Alternatively, a register can be used to maintain a count of the number
and polarity of the pulses applied to the solenoid and thereby maintain a
continuous indication of the effective valve orifice size from a
calibrated reference value.
As can be seen, the solenoid actuating mechanism initially takes movement
in the axial direction and translates that into rotational movement by
virtue of the linear to rotational movement translation portion of the
third embodiment of the flow control valve shown in FIG. 3C.
Referring next to FIG. 3D, there is shown a poppet flow control valve which
incorporates the solenoid actuated rotating mechanism, incorporated in the
third embodiment of FIG. 3C, with a poppet type valve closure structure to
produce a fourth embodiment of the flow control valve of the present
invention. As shown therein, a valve 260 includes a bulkhead feed through
electric housing seal 104 connecting with a top housing which receives and
seals the control line 47 against well bore fluids. The electrical leads
are connected through second feed through sealing connectors 103 into
chamber 102 which houses the downhole electronics package 52D. The
electronic connector sub 161 is coupled through a bulkhead sub 160 to a
coil housing sub 101 by means of threaded interconnections and seals
comprising O-rings 162. A position indicator 163 includes an indicator rod
164 coupled to the shaft thereof for rotational movement. A valve position
indicator 163 is coupled to an indicator rod 164 by means of a shaft
coupler 165 and mounted by means of a potentiometer bulkhead 171. An upper
magnetic end piece 170 and a lower magnetic end piece 173 are separated by
means of a magnetic centerpiece 174. A coil spool 175 extends between the
upper and lower magnetic end pieces 170 and 173 and has an upper coil 176
located between the upper magnetic end piece and the magnetic centerpiece
174 and a lower coil 177 located between the lower magnetic end piece and
the 173 and the magnetic centerpiece 174. A magnetic core 179 is mounted
for axial movement in response to the direction of flow of current through
the upper coil 176 and the lower coil 177.
The lower end of the magnetic core 179 is threadedly attached to the upper
end of a core nipple 178 the lower end of which is threadedly mounted to
the upper end of a cam sleeve 182 and clamped thereto by means of a nut
183. The indicator rod 164 extends axially down through the core nipple
178 and is affixed to a stem extension 184. The stem extension 184
includes a pair of axially spaced, circumferentially extending recesses
185 and 186 which receive and allow movement of a pair of dowel pins 187.
The upper end of the stem extension 184 has a circular radially extending
flange 188 which includes a downwardly facing outer edge portion 189 with
radially extending teeth formed thereon.
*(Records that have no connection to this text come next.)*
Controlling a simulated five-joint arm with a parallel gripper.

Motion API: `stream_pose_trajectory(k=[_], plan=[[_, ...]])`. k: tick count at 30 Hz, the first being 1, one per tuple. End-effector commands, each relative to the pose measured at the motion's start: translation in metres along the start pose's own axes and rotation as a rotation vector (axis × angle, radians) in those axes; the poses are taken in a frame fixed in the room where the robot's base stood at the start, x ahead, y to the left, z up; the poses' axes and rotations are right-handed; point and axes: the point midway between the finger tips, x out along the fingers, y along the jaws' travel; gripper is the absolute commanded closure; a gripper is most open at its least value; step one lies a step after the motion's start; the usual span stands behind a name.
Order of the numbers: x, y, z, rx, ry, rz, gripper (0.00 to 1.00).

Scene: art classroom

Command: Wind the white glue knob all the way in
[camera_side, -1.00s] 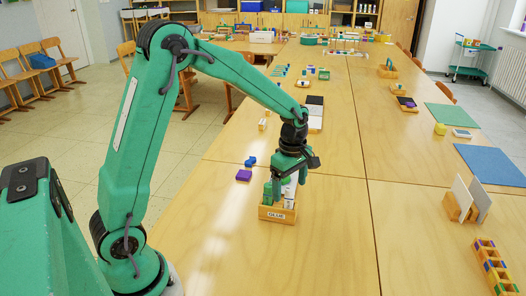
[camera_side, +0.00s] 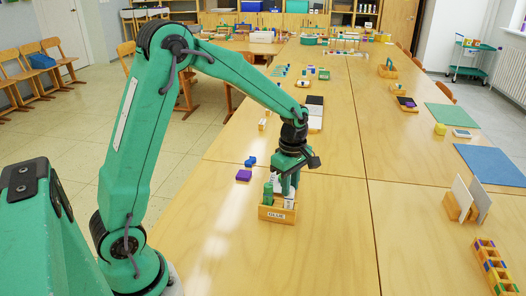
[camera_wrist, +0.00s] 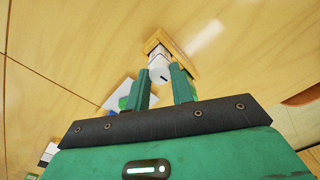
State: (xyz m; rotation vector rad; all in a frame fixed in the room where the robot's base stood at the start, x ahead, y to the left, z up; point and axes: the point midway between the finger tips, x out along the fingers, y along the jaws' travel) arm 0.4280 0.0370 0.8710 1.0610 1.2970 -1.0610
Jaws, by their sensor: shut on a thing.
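A white glue stick with a round white knob (camera_wrist: 160,69) stands between the fingers of my gripper (camera_wrist: 162,82) in the wrist view. A dark mark shows on the knob's face. My gripper (camera_side: 284,188) points down over a small wooden box (camera_side: 277,214) with a white label on its front in the side view. It is shut on the white knob. Another white stick (camera_side: 289,201) and a green piece (camera_side: 268,194) stand in the box beside the fingers. The fingers partly hide the knob in the side view, and how far it is wound cannot be told.
A purple block (camera_side: 243,175) and a blue piece (camera_side: 249,161) lie on the table left of the box. A wooden stand with white cards (camera_side: 460,198) and a colourful rack (camera_side: 491,262) are at the right. The tabletop in front of the box is clear.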

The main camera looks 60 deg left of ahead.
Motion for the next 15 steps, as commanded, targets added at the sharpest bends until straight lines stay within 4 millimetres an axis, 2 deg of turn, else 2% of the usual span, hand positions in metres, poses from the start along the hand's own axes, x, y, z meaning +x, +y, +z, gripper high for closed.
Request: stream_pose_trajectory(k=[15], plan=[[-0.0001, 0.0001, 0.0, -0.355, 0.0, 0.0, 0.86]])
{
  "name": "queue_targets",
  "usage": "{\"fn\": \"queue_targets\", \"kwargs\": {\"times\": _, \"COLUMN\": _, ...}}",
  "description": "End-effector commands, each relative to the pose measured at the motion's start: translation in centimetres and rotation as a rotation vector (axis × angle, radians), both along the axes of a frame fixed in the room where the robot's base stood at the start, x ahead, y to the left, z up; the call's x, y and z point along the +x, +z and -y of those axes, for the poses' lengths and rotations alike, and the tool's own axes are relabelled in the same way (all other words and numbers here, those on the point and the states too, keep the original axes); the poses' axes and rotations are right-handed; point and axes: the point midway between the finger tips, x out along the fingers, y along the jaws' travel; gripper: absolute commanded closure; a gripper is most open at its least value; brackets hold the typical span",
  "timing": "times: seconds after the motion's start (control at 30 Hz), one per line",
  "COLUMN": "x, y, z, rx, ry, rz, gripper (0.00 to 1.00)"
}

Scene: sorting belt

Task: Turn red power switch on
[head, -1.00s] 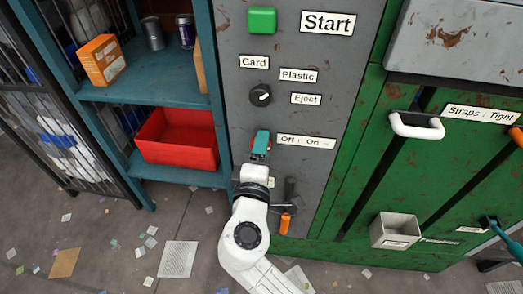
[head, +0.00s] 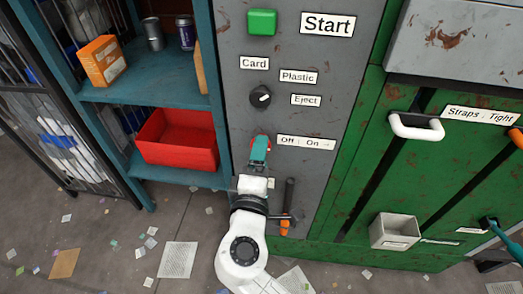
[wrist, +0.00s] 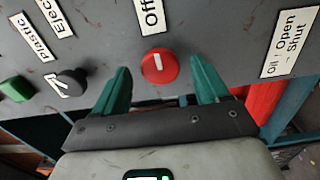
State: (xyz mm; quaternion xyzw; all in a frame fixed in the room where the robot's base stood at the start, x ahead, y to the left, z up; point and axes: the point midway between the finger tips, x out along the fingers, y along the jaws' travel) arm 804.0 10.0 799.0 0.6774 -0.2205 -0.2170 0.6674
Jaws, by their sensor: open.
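The red power switch (wrist: 159,66) is a round red knob with a white mark on the grey panel, by a label (wrist: 151,17) that reads "Off" in the wrist view. In the head view the label "Off On" (head: 306,142) is to the right of the switch, which is mostly hidden behind my gripper (head: 260,142). In the wrist view my gripper (wrist: 161,82) is open, its two teal fingers on either side of the red knob. I cannot tell whether the fingers touch it.
Above on the panel are a black knob (head: 260,97) and a green Start button (head: 262,22). A lever with an orange end (head: 286,222) is at lower right, close to my arm. A blue shelf with a red bin (head: 178,140) stands at left.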

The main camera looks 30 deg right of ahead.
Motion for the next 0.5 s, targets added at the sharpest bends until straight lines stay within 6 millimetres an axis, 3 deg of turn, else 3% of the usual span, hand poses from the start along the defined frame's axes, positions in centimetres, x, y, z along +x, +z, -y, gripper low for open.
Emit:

An upper clutch sleeve 190
includes an elongate tubular shaft which is journaled upon the stem
extension 184 for relative movement in both circumferential directions.
The upper end of the upper clutch sleeve 190 includes a circular radially
extending flange 191 which has an upwardly facing outer edge portion 192
with radially extending teeth thereon. When the radial teeth in the
downwardly facing edge portion 189 of the stem extension flange edge 188
engage the radial teeth in the upwardly facing edge portion 192 of the
upper clutch sleeve flange 191 the two parts move together as a unit in
the circumferential direction. The teeth on the face of the opposed clutch
plates are preferably angled as described above. When the two sets of
radial teeth are spaced from one another the upper clutch sleeve 190 moves
freely about the stem extension shaft in both circumferential directions.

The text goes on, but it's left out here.